■ **Problem**: Select the lines of the records containing the word "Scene" and list them.

---------- Records for the task

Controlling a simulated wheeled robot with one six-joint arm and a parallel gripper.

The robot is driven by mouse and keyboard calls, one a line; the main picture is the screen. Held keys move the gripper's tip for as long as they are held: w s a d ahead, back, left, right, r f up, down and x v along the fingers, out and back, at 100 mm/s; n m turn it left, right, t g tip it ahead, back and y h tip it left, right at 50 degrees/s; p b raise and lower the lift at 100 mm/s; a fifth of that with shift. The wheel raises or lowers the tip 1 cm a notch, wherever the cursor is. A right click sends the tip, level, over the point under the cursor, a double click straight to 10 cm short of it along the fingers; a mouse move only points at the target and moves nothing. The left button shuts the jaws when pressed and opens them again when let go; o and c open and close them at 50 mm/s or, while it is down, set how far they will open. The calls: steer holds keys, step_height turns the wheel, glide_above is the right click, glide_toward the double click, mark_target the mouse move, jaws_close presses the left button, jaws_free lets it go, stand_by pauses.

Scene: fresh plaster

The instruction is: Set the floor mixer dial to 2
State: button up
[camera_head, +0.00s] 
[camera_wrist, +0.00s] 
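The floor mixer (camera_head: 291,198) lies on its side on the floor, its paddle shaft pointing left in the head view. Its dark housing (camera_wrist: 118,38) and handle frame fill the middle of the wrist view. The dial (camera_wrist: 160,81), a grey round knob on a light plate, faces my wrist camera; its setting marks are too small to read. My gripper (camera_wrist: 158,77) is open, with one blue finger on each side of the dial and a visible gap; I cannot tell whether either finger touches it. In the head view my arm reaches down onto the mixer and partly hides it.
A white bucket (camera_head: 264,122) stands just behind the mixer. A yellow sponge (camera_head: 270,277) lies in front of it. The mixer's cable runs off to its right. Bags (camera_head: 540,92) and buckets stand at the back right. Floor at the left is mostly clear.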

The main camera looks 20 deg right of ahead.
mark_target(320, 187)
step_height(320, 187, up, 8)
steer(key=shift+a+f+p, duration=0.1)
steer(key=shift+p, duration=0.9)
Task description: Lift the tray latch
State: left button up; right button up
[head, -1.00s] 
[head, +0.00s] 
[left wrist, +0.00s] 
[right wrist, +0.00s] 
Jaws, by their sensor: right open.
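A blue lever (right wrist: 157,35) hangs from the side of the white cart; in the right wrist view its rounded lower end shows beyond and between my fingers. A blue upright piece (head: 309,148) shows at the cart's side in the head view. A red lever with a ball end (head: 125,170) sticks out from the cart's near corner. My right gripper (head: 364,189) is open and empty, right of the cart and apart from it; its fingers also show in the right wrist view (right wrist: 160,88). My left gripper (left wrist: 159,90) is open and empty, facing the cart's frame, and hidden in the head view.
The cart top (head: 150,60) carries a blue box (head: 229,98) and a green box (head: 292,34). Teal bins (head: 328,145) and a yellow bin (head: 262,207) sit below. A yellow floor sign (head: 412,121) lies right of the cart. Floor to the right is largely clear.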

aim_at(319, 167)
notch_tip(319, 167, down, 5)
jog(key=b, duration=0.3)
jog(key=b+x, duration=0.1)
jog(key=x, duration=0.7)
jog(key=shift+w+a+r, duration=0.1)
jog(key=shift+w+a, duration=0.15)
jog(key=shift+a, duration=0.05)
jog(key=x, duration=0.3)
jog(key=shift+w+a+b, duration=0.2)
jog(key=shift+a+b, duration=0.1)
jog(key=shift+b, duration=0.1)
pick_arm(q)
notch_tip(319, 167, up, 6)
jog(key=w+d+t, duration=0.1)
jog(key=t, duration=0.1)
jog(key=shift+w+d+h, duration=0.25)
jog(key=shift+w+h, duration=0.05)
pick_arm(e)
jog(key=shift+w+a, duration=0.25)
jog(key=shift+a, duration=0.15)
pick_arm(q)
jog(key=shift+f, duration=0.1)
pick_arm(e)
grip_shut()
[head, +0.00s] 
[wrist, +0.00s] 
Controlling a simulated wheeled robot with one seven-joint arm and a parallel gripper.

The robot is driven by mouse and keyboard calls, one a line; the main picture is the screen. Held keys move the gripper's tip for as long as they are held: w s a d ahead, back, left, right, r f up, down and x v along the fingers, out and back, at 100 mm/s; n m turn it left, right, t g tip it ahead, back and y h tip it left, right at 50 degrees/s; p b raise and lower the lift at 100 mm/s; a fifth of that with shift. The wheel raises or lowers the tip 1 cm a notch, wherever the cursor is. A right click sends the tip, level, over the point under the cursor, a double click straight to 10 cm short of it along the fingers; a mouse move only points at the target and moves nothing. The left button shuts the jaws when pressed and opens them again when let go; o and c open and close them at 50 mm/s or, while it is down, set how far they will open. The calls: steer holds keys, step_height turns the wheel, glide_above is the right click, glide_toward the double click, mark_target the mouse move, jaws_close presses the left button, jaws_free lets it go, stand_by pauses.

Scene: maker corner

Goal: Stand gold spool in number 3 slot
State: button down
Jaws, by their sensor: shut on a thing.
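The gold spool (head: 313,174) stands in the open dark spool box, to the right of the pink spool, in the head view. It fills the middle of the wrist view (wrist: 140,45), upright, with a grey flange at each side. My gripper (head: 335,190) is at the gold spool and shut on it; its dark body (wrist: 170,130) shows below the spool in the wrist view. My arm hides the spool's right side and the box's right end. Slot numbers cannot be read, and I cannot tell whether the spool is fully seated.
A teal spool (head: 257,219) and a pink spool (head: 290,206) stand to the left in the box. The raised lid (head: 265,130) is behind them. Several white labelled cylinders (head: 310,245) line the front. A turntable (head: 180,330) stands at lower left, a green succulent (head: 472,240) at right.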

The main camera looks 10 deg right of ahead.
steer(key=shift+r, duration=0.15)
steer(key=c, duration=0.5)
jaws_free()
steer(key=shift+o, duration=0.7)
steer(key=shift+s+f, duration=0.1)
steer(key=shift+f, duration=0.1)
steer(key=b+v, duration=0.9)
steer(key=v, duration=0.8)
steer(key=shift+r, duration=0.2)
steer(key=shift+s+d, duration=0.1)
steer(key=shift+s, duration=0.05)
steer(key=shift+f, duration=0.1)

--------------------
---------- Records for the task

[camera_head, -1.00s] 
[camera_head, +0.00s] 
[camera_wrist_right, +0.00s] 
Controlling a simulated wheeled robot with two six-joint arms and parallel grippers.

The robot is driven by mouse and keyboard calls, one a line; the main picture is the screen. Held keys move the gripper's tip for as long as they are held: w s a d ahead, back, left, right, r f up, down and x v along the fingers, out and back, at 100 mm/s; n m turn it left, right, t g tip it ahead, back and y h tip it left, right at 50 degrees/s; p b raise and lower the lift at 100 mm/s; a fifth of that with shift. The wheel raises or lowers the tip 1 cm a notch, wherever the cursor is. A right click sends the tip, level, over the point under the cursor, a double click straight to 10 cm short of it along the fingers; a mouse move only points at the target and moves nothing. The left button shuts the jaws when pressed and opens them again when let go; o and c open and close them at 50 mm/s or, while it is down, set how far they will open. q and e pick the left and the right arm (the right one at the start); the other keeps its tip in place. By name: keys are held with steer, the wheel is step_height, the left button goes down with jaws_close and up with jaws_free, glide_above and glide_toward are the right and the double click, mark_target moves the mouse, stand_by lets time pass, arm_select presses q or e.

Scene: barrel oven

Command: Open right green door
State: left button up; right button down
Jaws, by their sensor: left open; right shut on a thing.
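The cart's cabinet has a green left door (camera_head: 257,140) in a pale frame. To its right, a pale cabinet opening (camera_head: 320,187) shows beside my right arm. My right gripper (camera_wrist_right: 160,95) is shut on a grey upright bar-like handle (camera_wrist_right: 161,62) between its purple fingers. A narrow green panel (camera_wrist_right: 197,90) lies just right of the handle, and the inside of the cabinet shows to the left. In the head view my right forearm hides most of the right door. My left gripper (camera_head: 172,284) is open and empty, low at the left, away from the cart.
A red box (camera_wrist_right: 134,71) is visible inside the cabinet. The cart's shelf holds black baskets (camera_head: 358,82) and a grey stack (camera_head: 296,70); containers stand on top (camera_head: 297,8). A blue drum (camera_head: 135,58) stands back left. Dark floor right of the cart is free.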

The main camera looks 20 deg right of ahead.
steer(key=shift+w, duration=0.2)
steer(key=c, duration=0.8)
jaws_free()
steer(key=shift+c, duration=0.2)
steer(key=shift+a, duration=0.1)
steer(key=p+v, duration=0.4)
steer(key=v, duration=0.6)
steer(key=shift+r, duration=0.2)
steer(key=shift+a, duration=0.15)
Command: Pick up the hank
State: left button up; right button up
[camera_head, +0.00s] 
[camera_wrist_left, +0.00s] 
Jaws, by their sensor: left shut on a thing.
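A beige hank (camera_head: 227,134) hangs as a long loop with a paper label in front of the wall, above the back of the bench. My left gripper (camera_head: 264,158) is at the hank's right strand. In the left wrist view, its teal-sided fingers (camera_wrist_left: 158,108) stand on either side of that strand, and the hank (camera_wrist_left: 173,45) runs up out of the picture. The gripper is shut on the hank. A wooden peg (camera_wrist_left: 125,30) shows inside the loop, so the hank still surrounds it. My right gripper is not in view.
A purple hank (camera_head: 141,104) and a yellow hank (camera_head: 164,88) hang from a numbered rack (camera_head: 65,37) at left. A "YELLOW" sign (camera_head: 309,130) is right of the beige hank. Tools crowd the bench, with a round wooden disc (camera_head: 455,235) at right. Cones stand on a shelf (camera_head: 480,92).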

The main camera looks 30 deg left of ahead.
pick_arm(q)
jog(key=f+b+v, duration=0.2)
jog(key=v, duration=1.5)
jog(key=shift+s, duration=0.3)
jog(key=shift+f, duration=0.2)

--------------------
---------- Records for the task

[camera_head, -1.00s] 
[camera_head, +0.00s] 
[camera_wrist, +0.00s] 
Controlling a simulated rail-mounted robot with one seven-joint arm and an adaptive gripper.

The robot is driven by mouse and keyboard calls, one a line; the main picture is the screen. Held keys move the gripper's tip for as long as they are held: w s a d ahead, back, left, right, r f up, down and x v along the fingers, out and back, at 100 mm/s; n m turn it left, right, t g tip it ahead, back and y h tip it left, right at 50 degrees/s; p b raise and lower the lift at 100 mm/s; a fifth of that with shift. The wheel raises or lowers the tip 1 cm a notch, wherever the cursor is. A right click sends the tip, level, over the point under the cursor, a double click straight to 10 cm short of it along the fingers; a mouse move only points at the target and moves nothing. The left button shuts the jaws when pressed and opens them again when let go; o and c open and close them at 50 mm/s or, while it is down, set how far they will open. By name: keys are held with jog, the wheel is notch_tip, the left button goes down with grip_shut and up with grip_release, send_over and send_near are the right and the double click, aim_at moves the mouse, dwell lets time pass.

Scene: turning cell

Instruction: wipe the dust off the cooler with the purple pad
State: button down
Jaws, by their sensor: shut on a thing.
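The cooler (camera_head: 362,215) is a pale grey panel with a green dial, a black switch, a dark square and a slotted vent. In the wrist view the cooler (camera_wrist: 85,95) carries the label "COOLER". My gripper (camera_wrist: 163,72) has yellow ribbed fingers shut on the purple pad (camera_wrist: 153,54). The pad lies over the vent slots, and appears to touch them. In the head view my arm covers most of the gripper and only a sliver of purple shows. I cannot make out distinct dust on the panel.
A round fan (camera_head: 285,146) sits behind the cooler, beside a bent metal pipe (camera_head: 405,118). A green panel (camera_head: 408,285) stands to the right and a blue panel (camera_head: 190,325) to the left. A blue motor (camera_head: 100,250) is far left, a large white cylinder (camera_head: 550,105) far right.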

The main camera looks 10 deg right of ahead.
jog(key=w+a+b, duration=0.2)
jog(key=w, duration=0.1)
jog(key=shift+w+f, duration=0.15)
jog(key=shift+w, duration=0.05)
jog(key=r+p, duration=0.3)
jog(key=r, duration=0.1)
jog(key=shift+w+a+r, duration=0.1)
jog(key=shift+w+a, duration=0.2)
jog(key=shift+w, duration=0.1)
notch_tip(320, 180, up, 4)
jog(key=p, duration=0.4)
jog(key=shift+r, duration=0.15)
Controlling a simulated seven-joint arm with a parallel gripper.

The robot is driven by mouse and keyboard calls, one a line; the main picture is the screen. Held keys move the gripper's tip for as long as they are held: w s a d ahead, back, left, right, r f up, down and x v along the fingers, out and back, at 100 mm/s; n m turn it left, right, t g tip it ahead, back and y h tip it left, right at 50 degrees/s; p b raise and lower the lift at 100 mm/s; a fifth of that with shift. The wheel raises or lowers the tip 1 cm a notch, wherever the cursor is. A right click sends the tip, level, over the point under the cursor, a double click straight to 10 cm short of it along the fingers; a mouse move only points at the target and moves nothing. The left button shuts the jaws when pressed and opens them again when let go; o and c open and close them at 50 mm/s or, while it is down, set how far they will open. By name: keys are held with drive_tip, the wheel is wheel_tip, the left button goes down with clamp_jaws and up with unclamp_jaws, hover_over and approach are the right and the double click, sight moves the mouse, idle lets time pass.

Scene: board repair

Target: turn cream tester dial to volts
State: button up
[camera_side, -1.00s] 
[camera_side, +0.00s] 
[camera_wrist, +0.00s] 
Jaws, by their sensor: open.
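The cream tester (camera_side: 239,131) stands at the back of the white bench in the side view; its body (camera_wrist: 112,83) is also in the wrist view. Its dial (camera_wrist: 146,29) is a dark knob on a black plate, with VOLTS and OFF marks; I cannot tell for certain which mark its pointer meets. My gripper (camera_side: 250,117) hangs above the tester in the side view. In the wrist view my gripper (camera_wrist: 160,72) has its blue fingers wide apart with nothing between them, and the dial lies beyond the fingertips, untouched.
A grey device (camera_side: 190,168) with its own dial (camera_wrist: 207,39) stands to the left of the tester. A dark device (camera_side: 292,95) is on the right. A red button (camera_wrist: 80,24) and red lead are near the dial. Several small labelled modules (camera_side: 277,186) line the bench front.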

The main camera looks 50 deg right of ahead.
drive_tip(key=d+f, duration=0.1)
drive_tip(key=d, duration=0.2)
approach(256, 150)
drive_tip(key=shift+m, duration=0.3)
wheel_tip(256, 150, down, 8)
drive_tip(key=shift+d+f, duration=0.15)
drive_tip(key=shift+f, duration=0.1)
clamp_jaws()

--------------------

■ **Solution for this exercise**:
Scene: fresh plaster
Scene: maker corner
Scene: barrel oven
Scene: turning cell
Scene: board repair

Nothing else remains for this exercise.